Count how many lines contain the word "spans". Respond with the number alone.

* BEGIN *

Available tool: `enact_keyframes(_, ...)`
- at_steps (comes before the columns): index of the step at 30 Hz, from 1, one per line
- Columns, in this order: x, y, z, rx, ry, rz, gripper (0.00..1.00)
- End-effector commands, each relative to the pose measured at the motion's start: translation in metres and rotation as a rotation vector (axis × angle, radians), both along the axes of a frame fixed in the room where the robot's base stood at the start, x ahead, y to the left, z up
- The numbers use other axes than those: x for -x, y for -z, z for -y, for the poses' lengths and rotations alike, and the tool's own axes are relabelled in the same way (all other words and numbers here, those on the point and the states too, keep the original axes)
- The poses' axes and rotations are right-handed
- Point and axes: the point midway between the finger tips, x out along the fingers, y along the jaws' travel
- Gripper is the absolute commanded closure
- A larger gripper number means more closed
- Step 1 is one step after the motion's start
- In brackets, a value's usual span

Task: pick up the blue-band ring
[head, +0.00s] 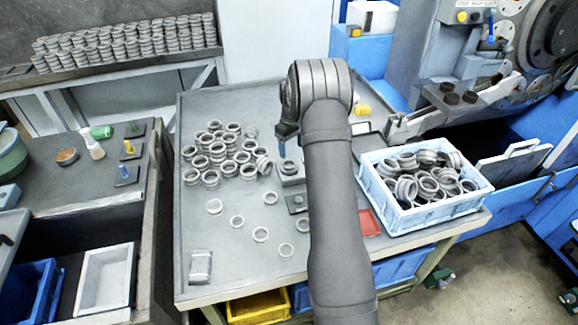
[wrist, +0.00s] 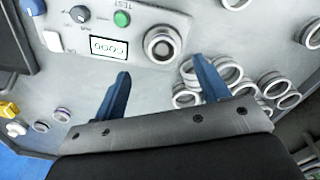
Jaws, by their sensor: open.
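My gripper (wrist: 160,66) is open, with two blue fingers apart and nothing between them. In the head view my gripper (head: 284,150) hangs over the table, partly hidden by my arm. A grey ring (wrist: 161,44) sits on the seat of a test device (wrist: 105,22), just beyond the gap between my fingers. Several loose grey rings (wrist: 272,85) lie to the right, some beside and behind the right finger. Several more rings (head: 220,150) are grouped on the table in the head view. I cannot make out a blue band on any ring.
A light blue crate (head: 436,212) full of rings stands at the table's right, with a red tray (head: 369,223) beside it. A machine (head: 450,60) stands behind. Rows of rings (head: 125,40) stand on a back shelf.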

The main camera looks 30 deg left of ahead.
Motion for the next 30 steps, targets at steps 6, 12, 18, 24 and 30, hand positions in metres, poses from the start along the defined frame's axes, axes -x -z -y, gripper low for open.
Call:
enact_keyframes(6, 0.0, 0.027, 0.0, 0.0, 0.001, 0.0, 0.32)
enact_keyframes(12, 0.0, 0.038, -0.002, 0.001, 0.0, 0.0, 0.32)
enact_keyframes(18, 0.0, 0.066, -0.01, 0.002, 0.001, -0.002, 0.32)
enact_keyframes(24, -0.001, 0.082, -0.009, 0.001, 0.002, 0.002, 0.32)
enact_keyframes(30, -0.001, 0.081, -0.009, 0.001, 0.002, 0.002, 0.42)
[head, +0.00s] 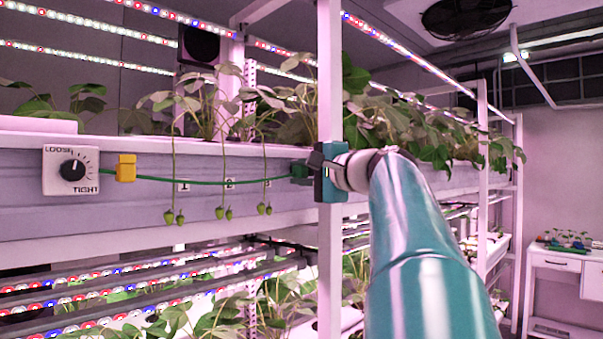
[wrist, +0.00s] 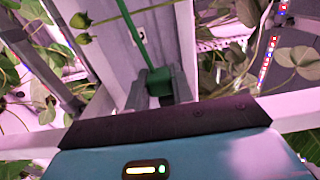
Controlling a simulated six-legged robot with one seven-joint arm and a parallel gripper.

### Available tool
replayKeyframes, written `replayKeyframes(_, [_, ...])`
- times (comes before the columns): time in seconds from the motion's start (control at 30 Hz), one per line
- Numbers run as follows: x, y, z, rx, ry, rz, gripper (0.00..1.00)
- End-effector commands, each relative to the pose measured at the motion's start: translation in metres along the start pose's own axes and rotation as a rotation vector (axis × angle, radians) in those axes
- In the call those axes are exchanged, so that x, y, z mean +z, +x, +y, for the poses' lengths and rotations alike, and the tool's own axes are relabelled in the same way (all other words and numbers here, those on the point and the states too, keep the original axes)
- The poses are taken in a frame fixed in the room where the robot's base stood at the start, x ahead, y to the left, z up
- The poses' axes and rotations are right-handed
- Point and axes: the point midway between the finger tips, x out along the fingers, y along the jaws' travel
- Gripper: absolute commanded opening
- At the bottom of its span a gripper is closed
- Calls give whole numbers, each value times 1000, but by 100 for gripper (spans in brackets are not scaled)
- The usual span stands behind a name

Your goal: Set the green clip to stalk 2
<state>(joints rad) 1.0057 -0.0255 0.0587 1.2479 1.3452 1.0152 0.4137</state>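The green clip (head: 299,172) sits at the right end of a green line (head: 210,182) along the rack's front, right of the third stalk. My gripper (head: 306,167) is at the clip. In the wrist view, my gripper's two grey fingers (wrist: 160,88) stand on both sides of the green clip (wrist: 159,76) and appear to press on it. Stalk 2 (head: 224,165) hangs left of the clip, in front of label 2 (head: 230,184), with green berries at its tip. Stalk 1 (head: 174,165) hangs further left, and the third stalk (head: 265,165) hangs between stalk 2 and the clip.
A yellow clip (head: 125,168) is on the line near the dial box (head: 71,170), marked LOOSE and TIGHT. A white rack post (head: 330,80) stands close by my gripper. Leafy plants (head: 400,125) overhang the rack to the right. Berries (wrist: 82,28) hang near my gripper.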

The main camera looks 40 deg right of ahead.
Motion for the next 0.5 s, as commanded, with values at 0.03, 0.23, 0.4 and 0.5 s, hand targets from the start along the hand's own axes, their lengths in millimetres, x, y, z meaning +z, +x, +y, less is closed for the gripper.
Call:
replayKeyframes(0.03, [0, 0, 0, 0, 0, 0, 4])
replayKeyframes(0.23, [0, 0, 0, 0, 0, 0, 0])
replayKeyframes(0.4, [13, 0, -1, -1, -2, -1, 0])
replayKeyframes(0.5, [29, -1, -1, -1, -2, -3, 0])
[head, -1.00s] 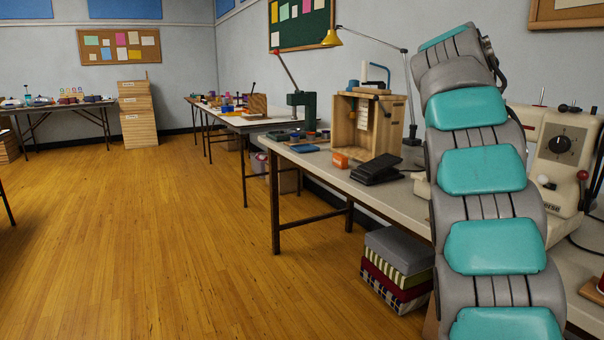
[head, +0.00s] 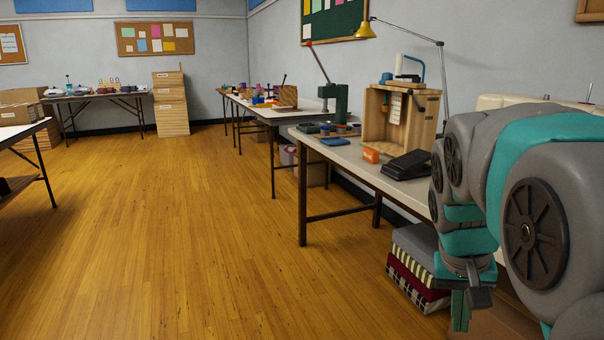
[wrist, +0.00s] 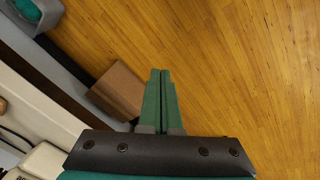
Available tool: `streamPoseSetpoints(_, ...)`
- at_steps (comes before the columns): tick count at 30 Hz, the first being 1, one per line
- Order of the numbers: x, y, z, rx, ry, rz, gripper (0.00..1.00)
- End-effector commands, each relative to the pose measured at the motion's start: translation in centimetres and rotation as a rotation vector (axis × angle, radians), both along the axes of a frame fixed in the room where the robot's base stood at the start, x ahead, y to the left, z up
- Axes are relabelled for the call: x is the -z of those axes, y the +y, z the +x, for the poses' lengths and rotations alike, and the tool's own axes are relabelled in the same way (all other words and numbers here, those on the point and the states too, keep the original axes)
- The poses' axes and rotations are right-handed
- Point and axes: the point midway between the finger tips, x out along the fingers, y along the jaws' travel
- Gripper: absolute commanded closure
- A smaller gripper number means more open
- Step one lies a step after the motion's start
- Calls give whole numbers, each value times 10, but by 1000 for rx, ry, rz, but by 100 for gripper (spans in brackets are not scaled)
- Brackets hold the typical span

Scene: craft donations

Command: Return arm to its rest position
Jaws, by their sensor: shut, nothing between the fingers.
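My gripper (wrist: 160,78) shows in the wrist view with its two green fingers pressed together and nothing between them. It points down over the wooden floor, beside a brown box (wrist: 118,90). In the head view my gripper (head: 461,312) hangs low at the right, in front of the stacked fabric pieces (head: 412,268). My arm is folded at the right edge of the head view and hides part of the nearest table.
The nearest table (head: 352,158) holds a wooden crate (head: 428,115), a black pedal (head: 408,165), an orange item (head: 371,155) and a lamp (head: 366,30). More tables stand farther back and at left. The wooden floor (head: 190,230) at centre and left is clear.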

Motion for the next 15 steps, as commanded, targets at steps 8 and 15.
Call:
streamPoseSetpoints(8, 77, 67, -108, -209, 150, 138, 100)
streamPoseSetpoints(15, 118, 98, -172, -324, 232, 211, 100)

* END *
* BEGIN *

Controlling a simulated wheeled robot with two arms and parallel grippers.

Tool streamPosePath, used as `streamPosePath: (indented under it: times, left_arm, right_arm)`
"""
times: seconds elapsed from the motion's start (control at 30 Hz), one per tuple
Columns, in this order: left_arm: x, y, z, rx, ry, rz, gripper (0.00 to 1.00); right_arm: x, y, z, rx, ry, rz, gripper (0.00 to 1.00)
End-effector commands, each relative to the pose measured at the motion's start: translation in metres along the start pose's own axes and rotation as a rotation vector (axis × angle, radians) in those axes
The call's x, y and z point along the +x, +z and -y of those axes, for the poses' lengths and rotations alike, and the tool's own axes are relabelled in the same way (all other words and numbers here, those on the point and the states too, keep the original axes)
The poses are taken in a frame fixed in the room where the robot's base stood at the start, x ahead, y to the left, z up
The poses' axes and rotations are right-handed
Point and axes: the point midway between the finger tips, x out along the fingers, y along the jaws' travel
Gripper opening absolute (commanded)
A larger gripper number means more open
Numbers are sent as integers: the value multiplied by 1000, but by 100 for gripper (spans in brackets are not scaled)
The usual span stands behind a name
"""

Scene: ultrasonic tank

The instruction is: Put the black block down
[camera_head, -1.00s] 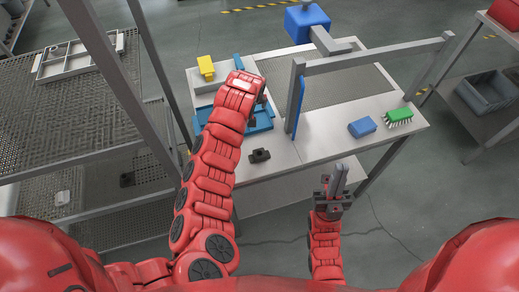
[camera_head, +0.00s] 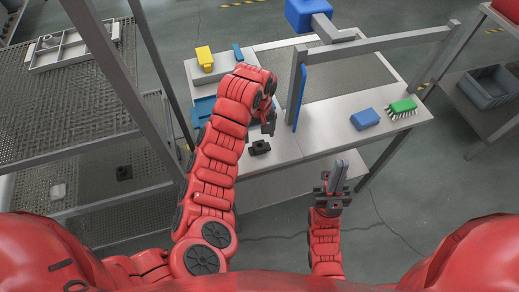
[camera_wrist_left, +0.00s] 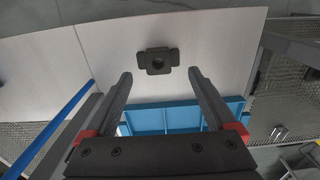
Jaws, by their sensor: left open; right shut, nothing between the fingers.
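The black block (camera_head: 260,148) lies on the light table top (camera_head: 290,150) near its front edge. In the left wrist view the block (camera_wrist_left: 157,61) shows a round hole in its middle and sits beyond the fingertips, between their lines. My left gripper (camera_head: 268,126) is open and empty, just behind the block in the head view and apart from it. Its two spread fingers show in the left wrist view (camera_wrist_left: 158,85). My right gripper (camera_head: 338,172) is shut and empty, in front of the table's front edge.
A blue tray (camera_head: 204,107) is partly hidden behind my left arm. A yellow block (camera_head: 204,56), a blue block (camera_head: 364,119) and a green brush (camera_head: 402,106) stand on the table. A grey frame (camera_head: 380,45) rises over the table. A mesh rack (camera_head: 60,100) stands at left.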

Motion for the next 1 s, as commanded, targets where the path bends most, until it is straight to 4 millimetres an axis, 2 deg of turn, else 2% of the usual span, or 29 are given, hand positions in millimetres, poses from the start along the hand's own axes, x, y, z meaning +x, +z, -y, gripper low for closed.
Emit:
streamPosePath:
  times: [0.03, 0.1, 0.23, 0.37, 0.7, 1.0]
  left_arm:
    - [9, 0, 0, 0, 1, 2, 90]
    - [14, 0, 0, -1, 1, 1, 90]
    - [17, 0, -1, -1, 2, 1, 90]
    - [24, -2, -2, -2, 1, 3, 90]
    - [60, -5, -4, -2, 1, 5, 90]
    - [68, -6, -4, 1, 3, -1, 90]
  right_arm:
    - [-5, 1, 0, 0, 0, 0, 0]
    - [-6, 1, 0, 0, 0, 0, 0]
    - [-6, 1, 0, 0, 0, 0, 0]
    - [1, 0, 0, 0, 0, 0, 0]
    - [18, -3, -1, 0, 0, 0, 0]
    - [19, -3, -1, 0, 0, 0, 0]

* END *

### [Finished exercise]
3